Stir to coat the rice with the oil, then add the wine. Stir and let the rice absorb most of the liquid. Add the asparagus which has been chopped into 1 inch segments. Adding a ladle (approximately 1/2 cup) of stock at a time, continue cooking, stirring occasionally and letting the rice absorb the stock.


When the stock has been completely used, the rice absorbing most of the liquid, test to see if the rice is cooked by biting into a grain. It should be firm, but not hard. Adjust seasoning by adding salt and pepper. Throw in the chopped pea shoots and stir. They only need a little time to wilt them. Add the butter and once this melts, add the grated Parmesan cheese. Stir to allow the cheese to melt and then serve.

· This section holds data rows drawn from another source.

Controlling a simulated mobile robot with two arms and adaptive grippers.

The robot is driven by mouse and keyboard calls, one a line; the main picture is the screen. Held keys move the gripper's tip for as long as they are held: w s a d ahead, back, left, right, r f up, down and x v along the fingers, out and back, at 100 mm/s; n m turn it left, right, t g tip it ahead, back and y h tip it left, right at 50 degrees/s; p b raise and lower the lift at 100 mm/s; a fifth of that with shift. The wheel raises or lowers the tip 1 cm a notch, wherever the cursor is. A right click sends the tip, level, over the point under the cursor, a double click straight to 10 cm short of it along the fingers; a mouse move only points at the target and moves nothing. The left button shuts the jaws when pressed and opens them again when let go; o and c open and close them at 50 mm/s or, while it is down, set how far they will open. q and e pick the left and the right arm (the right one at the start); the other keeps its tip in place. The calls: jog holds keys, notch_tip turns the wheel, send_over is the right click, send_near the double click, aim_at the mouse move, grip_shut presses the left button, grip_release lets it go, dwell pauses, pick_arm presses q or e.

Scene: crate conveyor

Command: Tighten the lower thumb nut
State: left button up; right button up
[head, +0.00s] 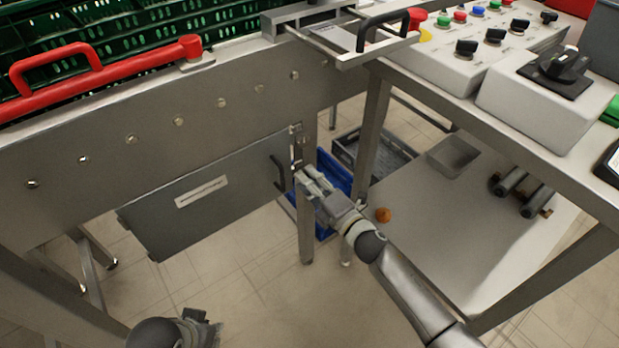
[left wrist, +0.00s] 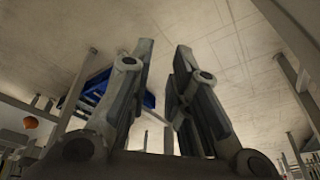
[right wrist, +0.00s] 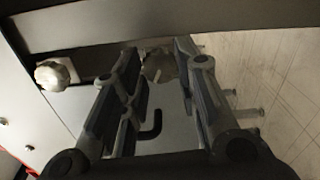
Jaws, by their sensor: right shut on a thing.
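The lower thumb nut (right wrist: 158,66) is a pale knob. In the right wrist view it sits between the fingertips of my right gripper (right wrist: 160,55), which is shut on it. In the head view my right gripper (head: 304,180) reaches the conveyor leg beside the hatch, and its fingers hide the lower nut. The upper thumb nut (right wrist: 52,75) is a similar knob, apart from the fingers, at the left of the right wrist view. My left gripper (head: 196,326) is low at the bottom of the head view. Its fingers (left wrist: 163,48) are apart and empty in the left wrist view.
A grey hatch (head: 210,198) with a black handle (head: 279,173) hangs left of the leg (head: 305,225). A blue crate (head: 334,181) and a grey crate (head: 372,152) stand behind. An orange ball-like thing (head: 383,215) lies on the lower shelf (head: 450,235).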

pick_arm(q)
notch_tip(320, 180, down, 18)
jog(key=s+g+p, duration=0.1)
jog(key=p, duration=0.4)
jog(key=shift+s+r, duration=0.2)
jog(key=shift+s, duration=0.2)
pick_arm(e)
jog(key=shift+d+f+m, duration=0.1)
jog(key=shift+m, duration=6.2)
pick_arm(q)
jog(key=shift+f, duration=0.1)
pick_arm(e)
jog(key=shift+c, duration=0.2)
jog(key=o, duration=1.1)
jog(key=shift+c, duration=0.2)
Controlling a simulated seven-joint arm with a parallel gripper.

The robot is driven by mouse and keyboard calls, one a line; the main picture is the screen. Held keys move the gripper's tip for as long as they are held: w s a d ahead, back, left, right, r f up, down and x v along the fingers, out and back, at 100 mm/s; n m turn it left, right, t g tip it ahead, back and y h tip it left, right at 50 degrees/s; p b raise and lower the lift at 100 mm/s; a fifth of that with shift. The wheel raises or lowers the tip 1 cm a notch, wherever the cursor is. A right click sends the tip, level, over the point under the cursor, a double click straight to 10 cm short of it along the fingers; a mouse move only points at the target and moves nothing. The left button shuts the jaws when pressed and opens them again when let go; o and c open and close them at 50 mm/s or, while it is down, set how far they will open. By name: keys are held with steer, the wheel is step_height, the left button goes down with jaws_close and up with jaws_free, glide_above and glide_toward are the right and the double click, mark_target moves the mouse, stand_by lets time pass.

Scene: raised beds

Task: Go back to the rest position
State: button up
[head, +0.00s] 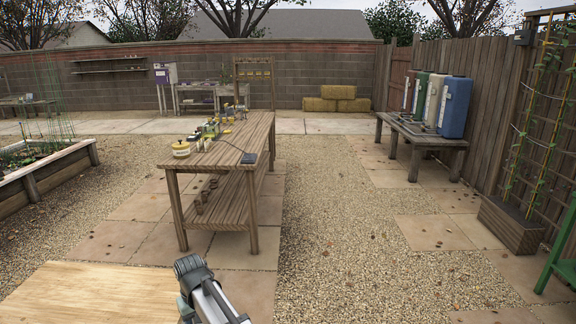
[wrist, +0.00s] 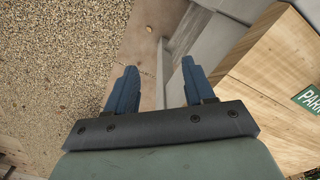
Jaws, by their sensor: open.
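My gripper (wrist: 157,84) shows in the wrist view with its two blue fingers spread wide apart. Nothing is between the fingers. Past them lie gravel (wrist: 50,60) on the left, a paving slab and pale surfaces, with a light wooden surface (wrist: 270,75) on the right. In the head view my arm shows at the bottom centre, beside the light wooden surface (head: 90,292). The fingers cannot be made out there.
A wooden workbench (head: 225,147) with jars and small items stands ahead of my arm. A raised bed (head: 50,172) is at left. A bench (head: 421,139) with several upright containers stands by the right fence. Open gravel (head: 345,235) lies right of the workbench.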

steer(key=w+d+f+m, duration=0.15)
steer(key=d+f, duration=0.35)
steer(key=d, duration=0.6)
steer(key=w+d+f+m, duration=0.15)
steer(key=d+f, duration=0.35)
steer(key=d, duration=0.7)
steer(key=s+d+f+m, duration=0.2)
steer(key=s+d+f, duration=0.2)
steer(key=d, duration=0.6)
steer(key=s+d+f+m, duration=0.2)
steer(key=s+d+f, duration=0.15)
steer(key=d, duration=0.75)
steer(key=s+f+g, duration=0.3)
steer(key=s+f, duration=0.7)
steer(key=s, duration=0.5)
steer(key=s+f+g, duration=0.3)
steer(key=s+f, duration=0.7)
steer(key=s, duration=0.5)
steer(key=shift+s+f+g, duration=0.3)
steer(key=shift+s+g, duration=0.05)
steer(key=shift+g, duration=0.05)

  1. Love the introduction to your tasty looking risotto recipe ( I don’t eat Duck). The reference ” eats, shoots and leaves” with this punctuation refers to a one night stand. The original meaning here in Australia is “eats shoots and leaves” without the comma, referring to the diet of a wombat. I guess the book goes into that, amongst other things. Sloppy punctuation drives me insane. The takeover, at least in this country, of the misplaced apostrophe is the main culprit. Punctuation errors can be tolerated in those who don’t choose to write for a living, but when I read popular bloggers who choose to write the word “like” or even worse, “wanna” . I feel even nuttier. I have written a rant on this, which remains unpublished. I really enjoy your posts.


    • Its…it’s is a particular pet peeve of mine. Another is the “Oxford comma” – something I had to come to grips with as an American. Do you know of Lynn Truss’ book? (Note the correct use of the apostrophe.) It really is very funny.


    • I am a very bad speller and rely on the auto correct function quite a lot which sometimes introduces very odd errors. I would never be able to make my living as an editor.


  2. Yum love your spontaneity! I often braise duck thighs and legs specifically to make risotto, duck is one of my favourites, especially with porcini mushrooms.


    • I would have put some of the meat in, except we ate it all! Though, almost put in the duck liver which I had saved, but wanted the risotto to be light. I thought it might overpower the veg flavours. I agree, duck is wonderful in risotto.


    • They were wonderful cooked – a subtle pea flavour. They went well with the asparagus (not too many so it didn’t over power) and the oyster mushrooms (another subtle flavour).


    • I have a clay pot, but it is one that was handmade by a Greek potter who specialises in recreating traditional Balkan cooking pots. It’s called a peka by our Croatian friends. All you need is a clay pot that is glazed on the inside, has a domed lid and can go in the oven. Celia puts her Römertopf at a very high heat, but I lowered the temp on mine (350degrees F.) and increased the time a bit. Hope this helps.


        • Hmm… the real answer is that I don’t know, but going on instinct, I would have to say no. Clay pots like the Römertopf moisten what they cook and require little or no liquid added – something the metal pots don’t do. Also, clay retains heat differently than metal, so it stands t reason that it would cook at a different rate and it would be difficult to calculate temp and time.